▶ **Task**
Print exactly the lines below between the line containing "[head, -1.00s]" and the line containing "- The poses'", counting both of those lines. Leave pictures out.

[Raw records]
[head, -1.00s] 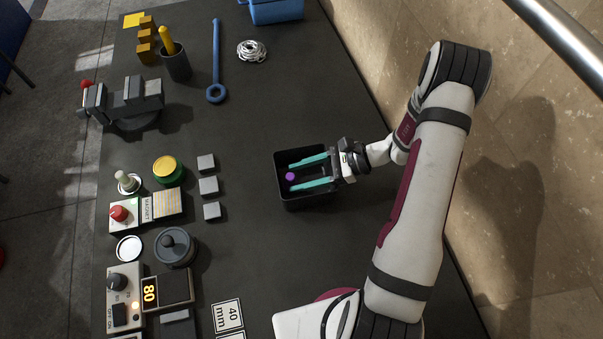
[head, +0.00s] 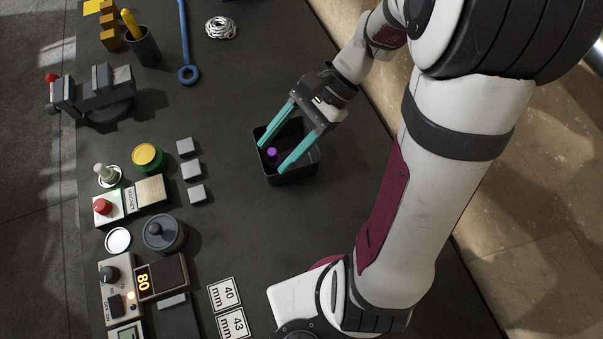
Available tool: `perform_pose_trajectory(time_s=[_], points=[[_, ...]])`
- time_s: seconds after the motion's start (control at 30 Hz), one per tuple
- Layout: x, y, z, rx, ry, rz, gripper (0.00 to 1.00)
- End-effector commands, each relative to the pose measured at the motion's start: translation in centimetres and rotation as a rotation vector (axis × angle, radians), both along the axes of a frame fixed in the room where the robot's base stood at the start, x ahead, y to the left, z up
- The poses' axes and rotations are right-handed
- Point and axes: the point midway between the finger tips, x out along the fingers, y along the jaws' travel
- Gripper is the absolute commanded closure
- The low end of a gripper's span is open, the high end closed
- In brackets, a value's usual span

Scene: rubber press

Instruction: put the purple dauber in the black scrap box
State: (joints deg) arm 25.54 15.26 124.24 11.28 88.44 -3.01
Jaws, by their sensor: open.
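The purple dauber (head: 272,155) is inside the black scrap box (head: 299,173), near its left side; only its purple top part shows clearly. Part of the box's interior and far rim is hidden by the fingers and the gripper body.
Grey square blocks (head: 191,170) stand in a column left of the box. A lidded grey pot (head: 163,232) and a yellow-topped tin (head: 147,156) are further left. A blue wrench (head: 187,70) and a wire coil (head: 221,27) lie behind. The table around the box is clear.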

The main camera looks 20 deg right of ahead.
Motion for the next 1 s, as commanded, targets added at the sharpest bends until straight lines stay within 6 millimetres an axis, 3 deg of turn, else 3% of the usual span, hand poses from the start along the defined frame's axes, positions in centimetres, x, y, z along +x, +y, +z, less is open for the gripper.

* * *

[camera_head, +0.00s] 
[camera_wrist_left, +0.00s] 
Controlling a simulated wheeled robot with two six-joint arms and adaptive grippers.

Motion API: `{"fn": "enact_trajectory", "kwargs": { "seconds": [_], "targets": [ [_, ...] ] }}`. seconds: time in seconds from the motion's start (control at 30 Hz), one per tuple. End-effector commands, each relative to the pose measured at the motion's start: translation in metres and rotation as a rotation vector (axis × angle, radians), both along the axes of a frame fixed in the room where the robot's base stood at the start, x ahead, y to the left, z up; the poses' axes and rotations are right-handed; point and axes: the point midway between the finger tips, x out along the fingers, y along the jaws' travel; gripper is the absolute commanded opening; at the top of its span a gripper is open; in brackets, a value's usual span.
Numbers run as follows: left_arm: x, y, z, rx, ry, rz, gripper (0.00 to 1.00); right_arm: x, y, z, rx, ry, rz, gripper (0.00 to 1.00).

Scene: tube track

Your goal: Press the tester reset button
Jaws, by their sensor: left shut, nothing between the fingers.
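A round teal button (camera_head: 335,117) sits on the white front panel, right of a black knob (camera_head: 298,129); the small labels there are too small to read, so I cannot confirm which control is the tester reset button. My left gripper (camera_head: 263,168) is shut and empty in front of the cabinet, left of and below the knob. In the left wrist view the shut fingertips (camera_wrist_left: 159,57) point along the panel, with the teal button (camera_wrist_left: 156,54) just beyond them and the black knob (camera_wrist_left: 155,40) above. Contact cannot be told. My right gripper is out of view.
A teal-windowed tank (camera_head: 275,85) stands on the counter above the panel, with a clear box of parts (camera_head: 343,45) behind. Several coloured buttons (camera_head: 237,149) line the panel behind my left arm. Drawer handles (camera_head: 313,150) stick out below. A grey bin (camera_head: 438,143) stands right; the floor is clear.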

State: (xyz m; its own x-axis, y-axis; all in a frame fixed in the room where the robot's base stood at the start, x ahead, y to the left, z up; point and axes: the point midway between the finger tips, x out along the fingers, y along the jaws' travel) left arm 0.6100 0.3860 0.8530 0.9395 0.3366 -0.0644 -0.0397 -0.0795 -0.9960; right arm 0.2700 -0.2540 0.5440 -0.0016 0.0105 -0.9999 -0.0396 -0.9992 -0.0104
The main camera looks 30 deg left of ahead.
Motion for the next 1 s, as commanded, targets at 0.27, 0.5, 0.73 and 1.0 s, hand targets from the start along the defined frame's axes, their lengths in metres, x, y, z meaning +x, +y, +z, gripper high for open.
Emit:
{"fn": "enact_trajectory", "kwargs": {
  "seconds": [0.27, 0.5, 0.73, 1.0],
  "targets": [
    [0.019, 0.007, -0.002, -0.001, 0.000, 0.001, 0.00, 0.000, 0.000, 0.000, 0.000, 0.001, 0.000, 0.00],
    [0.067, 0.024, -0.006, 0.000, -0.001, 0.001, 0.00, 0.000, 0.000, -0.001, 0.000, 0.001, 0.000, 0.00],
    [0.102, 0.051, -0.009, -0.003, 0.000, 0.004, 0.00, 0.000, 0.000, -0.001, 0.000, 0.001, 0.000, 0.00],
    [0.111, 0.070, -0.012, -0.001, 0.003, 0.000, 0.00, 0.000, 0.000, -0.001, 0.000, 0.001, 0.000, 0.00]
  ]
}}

▶ **Result of this task**
[head, -1.00s] 
[head, +0.00s] 
Available tool: `perform_pose_trajectory(time_s=[_], points=[[_, ...]])`
- time_s: seconds after the motion's start (control at 30 Hz), one per tuple
- Layout: x, y, z, rx, ry, rz, gripper (0.00 to 1.00)
- End-effector commands, each relative to the pose measured at the motion's start: translation in centimetres and rotation as a rotation vector (axis × angle, radians), both along the axes of a frame fixed in the room where the robot's base stood at the start, x ahead, y to the left, z up
- The poses' axes and rotations are right-handed

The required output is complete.